23. März 2019 - Romana Ring
m Anfang der Geschichte standen vier technikbegeisterte Jugendliche auf der Suche nach einer Werkstätte. Eine Garage oder Ähnliches sollte es sein, in Linz, robust und leicht zugänglich, mit Maschinen zum Bau von Prototypen ausgestattet und offen für Gleichgesinnte. Wie die Geschichte weiterging, liest man am besten unter www.grandgarage.eu nach. Nur so viel: Am 28. Februar 2019 wurde im Bestand der Linzer Tabakwerke „Le Grand Garage“ mit einer Fläche von etwa 4000 Quadratmetern eröffnet. Der Name hält zugleich den Ursprung des Projektes und die Dimension fest, die es mittlerweile erreicht hat.

Das Linzer Studio March Gut hat den geladenen Wettbewerb zur Gestaltung dieses „erweiterten Wohnzimmers, in dem man alleine oder in der Gruppe Ideen entwickeln und ausprobieren kann“, gewonnen und mit seinen Maßnahmen das Selbstverständnis der Grand Garage in Raum und Mobiliar übersetzt. Auf der Suche nach einer angemessenen Sprache für diese junge, zukunftsorientierte Formation haben Christoph March und Marek Gut den historischen Bestand der von Peter Behrens und Alexander Popp von 1929 bis 1935 gebauten Tabakwerke weder als unantastbare Ikone noch als lästiges, denkmalgeschütztes Hindernis behandelt. Vielmehr haben sie das Klügste getan, was man, mit einem Meisterwerk konfrontiert, tun kann: Sie haben daraus gelernt.

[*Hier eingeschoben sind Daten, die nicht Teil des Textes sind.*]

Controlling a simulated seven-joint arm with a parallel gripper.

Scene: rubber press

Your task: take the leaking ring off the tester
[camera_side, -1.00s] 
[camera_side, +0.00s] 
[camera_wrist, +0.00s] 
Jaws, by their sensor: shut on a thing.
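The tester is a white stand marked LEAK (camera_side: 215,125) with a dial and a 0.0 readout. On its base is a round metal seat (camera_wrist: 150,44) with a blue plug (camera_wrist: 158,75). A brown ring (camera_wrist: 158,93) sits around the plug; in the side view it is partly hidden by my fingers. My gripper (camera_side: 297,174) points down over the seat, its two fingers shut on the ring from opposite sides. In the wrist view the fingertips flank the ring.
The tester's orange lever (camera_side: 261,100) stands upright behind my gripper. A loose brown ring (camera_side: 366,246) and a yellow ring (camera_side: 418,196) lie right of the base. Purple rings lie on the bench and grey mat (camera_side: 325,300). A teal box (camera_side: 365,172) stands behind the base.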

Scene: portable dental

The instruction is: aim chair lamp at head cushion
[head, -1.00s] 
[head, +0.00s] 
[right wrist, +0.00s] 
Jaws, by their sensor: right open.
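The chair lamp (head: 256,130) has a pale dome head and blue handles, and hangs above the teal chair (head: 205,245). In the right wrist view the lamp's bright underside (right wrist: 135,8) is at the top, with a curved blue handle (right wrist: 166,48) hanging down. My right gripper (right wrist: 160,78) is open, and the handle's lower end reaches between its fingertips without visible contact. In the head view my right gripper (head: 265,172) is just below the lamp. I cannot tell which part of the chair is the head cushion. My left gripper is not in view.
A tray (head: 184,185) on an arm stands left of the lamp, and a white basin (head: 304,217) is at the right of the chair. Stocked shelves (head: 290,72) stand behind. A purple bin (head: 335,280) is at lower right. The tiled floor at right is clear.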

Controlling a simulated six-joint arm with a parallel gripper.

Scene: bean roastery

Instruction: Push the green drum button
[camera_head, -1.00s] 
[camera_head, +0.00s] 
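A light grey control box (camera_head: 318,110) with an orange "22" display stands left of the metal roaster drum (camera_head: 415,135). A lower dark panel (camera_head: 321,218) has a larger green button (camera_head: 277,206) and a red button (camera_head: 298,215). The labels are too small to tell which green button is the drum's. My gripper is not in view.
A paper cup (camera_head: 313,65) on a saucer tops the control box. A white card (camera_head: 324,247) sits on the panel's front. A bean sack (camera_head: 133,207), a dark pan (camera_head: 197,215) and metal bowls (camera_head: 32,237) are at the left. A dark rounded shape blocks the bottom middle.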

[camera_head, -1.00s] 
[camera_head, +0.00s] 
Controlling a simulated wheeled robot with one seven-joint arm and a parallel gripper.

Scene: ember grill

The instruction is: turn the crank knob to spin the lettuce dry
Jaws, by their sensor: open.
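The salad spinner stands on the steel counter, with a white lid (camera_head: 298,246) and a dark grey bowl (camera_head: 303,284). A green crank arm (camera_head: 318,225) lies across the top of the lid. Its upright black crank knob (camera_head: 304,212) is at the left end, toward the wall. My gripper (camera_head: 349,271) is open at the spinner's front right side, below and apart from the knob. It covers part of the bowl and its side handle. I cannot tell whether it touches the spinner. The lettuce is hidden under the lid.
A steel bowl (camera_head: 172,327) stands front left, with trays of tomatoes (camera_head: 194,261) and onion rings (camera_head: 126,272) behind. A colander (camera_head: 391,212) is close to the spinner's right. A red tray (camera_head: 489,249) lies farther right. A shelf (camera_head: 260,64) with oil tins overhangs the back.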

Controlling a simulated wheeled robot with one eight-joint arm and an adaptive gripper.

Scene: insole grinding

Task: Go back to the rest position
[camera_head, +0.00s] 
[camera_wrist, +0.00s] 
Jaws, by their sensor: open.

Redlicherweise sollte man nicht verschweigen, dass gerade das ehemalige Magazin 3, in dem die Grand Garage Unterkunft fand, Teil eines älteren, von Behrens und Popp bereits vorgefundenen und in ihren Fabriksneubau integrierten Bestandes war. Ungeachtet dieses Umstandes und des im Vergleich zu den prominenteren Trakten der Tabakwerke bescheidenen Anspruchs dieses Lagergebäudes finden sich auch hier zahlreiche Zeichen des umfassenden Gestaltungswillens, der das Hauptgebäude der Zigarettenfabrikation, die Pfeifentabakfabrik und das Kraftwerk auszeichnet. Die ebenso alltagstaugliche wie ausdrucksstarke Ausformung von Stützen, Trägern, Stiegenläufen und Brüstungen etwa, die bauphysikalisch höchst fortschrittlichen Fensterkonstruktionen oder die minutiös geplanten haustechnischen Installationen sind ihnen vorbehalten geblieben. Doch die aus der Klarheit der Konstruktion und der ungestörten Längserstreckung des Raumes erwachsende Großzügigkeit ist auch im einstigen Magazin 3 erfahrbar, das auf seinen ersten drei Ebenen nun zur Grand Garage geworden ist.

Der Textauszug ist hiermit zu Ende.